┌─ Data

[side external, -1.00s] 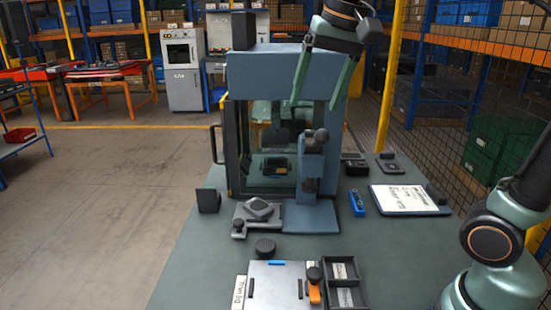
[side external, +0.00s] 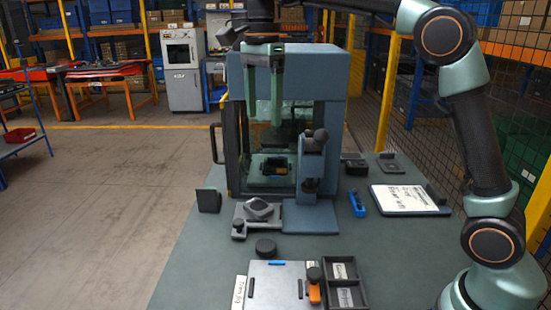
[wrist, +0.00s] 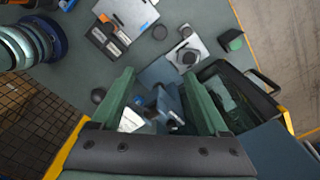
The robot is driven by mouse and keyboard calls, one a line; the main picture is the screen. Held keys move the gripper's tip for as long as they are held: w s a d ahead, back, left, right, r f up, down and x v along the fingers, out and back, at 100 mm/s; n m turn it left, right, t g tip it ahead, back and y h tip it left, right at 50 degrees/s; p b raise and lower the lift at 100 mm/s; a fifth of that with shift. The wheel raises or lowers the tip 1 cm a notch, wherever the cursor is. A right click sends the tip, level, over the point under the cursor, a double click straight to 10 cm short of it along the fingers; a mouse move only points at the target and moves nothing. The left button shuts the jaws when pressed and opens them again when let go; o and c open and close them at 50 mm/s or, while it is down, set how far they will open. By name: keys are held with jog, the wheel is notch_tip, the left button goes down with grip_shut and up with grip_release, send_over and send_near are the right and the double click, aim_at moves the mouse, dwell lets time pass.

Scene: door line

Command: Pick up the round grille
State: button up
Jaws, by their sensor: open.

└─

● Your goal
From the listing, extract all text exactly as given and drop any picture.

● Correct answer
[side external, -1.00s] 
[side external, +0.00s] 
[wrist, +0.00s] 
The robot is driven by mouse and keyboard calls, one a line; the main picture is the screen. Held keys move the gripper's tip for as long as they are held: w s a d ahead, back, left, right, r f up, down and x v along the fingers, out and back, at 100 mm/s; n m turn it left, right, t g tip it ahead, back and y h tip it left, right at 50 degrees/s; p b raise and lower the lift at 100 mm/s; a fifth of that with shift. The wheel raises or lowers the tip 1 cm a notch, wherever the cursor is. A right click sends the tip, level, over the point under the cursor, a double click straight to 10 cm short of it along the fingers; a mouse move only points at the target and moves nothing. The left button shuts the jaws when pressed and opens them again when let go; o and c open and close them at 50 mm/s or, while it is down, set how far they will open. By name: keys are held with jog, the wheel is notch_tip, the left button goes down with grip_shut and up with grip_release, send_over and send_near are the right and the double click, aim_at moves the mouse, dwell lets time pass.

Scene: door line

Command: Pick up the round grille
State: button up
Jaws, by their sensor: open.

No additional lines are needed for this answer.